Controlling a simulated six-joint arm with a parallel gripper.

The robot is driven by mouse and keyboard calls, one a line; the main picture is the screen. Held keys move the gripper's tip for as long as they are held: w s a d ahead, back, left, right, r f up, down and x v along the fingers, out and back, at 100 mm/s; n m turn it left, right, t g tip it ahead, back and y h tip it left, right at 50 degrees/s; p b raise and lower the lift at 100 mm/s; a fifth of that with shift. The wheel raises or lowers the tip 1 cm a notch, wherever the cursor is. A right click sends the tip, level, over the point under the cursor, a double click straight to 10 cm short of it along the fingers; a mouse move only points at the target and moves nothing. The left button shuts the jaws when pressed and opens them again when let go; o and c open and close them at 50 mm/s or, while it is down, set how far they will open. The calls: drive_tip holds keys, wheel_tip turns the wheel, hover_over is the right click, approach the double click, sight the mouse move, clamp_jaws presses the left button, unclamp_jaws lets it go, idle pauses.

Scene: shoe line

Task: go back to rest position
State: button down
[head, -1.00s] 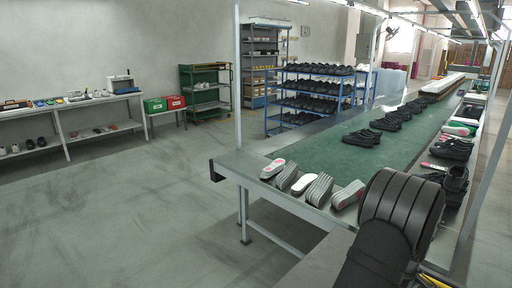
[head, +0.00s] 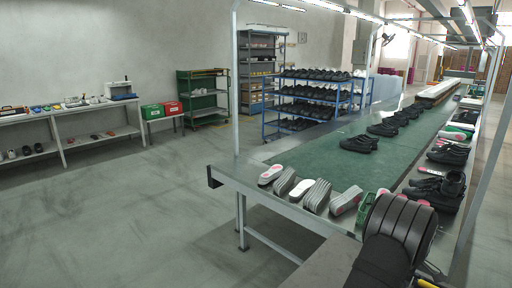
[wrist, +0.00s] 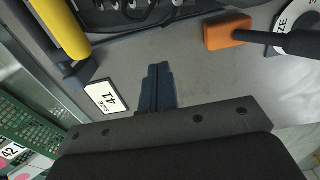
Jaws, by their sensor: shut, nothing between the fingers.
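My gripper (wrist: 158,88) shows in the wrist view with its two dark blue fingers pressed together and nothing between them. It is over a plain grey surface (wrist: 212,75), beside a white card (wrist: 101,95) reading "SIZE 41". In the head view my dark arm is at the lower right, in front of the near end of the shoe line (head: 285,150). The gripper itself is hidden there behind the arm.
Grey and white soles (head: 316,195) lie along the line's near edge. Black shoes (head: 359,144) stand on the green belt, and more (head: 445,190) lie at its right side. An orange block (wrist: 227,33) and a yellow bar (wrist: 65,28) are near the gripper.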

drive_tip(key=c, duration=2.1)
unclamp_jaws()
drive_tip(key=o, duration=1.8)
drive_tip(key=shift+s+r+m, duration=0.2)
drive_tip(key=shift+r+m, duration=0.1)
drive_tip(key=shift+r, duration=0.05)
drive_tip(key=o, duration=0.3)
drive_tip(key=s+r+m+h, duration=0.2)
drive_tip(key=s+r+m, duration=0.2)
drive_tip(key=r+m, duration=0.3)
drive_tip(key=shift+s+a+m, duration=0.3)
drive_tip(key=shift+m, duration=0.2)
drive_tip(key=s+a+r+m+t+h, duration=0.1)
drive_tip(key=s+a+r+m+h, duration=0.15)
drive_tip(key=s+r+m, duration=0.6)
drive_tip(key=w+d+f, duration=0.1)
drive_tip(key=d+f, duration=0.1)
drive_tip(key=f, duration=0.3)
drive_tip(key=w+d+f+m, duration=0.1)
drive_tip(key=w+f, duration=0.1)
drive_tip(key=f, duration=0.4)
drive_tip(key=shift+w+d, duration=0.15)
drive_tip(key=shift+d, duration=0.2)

----

TO DO:
Each line in the listing above that contains "down" should be copied.

FINISHED ANSWER:
The robot is driven by mouse and keyboard calls, one a line; the main picture is the screen. Held keys move the gripper's tip for as long as they are held: w s a d ahead, back, left, right, r f up, down and x v along the fingers, out and back, at 100 mm/s; n m turn it left, right, t g tip it ahead, back and y h tip it left, right at 50 degrees/s; p b raise and lower the lift at 100 mm/s; a fifth of that with shift. The wheel raises or lowers the tip 1 cm a notch, wherever the cursor is. A right click sends the tip, level, over the point under the cursor, a double click straight to 10 cm short of it along the fingers; a mouse move only points at the target and moves nothing. The left button shuts the jaws when pressed and opens them again when let go; o and c open and close them at 50 mm/s or, while it is down, set how far they will open. The calls: drive_tip holds keys, wheel_tip turns the wheel, hover_over is the right click, approach the double click, sight the mouse move, clamp_jaws presses the left button, unclamp_jaws lets it go, idle pauses.
State: button down

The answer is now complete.